I block off deliberate downtime on my calendar. Not as an afterthought. Not as a reward for working hard. But as an integral part of my business strategy.
Why? Because I know that after a day of hiking with my kids, or a morning playing guitar, or an evening with no screens, I will be sharper, more creative, and more effective the next day.
My best business ideas often come when I am not thinking about business. In the shower. On a walk. In the middle of a conversation about something completely unrelated.
Your brain needs idle time to make connections, process information, and come up with creative solutions. If you are "on" 24/7, you are actually leaving your best ideas on the table.
The 80/20 of Your Day: One Question
Here is a question I ask myself every single morning: what is the one thing that, if I get nothing else done today, I will feel good about this day?
That is my priority for the day. Everything else is secondary.
Most people do the opposite. They start with the easy stuff — emails, admin, busy work — and then wonder why, at 5pm, they have not done anything meaningful. The important things get pushed to tomorrow, which is already overcommitted, so they push them to next week, and next month, and suddenly six months have gone by.
Start with your one most important thing. Protect that time like your business depends on it — because it does.
Outsource Everything Else
Once you have identified your most important work, the question becomes: what do you do with the rest of your time?
My answer: delegate it, systematize it, or eliminate it.
I have a team that handles things I am not good at, things that do not require my specific expertise, and things that just drain my energy without moving the needle.
This was a hard mindset shift. I used to think I had to do everything myself to do it right. But the truth is: my time is better spent on the things only I can do — client work, strategic decisions, content creation, relationship building — than on admin, scheduling, and operational tasks.

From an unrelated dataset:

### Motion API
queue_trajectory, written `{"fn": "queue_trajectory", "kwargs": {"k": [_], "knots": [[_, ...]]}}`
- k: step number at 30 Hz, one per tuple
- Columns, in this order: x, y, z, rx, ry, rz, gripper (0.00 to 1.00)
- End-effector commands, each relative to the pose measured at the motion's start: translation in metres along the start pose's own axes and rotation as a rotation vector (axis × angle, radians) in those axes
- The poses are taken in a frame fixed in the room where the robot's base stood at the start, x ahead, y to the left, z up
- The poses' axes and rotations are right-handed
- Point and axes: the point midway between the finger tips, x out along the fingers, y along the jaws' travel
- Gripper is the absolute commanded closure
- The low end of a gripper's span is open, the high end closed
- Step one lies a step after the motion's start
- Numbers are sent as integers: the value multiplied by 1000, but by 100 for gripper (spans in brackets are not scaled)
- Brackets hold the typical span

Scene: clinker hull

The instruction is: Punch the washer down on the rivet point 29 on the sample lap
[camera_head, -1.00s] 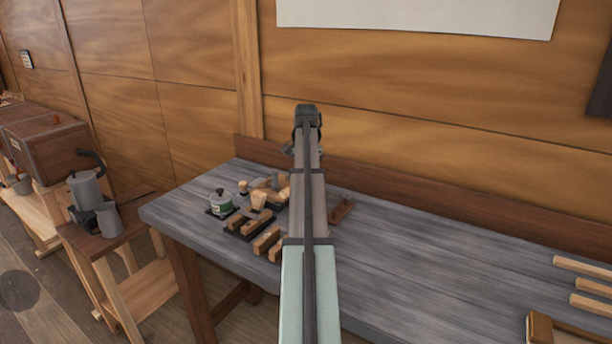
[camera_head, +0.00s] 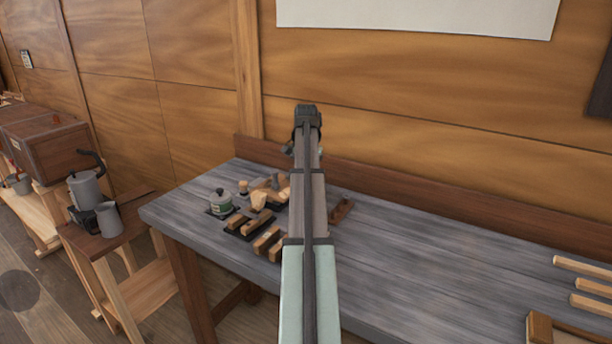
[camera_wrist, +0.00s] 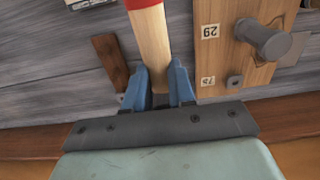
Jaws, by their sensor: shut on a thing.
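In the wrist view my gripper (camera_wrist: 159,76), with blue fingers, is shut on a pale wooden handle (camera_wrist: 150,45) with a red end (camera_wrist: 143,3). The handle's far part leaves the top of the picture. To its right is a pale wooden board, the sample lap (camera_wrist: 224,62), with an upside-down label 29 (camera_wrist: 210,31) and a label 75 (camera_wrist: 207,81). A grey round-ended metal piece (camera_wrist: 266,40) stands out from the board beside label 29. A small grey piece (camera_wrist: 235,82) is beside label 75. I cannot make out the washer. My gripper and the handle are apart from the metal piece.
Pale sticks (camera_head: 590,304) lie at the right. A brown strip (camera_wrist: 110,62) lies left of the handle.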

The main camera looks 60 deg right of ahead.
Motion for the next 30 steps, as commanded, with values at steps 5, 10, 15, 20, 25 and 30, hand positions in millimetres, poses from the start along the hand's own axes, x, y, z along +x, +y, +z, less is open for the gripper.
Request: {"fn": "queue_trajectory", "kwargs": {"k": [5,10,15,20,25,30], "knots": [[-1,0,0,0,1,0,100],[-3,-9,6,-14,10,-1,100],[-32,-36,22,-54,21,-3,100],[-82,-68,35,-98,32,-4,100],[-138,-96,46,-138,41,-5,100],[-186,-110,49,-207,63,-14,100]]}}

Every hour you spend on a task that someone else could do better, faster, or cheaper is an hour you are not spending on the work only you can do.
Energy Management Over Time Management
Here is the trap with traditional time management: it assumes you have a fixed amount of energy throughout the day. You do not.
Your energy fluctuates. Most people are sharpest in the morning and fade as the day goes on. But most people schedule their most important work whenever they get to it — which often means it gets done when their energy is lowest.
I schedule my highest-cognitive-demand tasks — writing, strategic thinking, difficult client calls — during my peak energy windows. I protect those windows fiercely.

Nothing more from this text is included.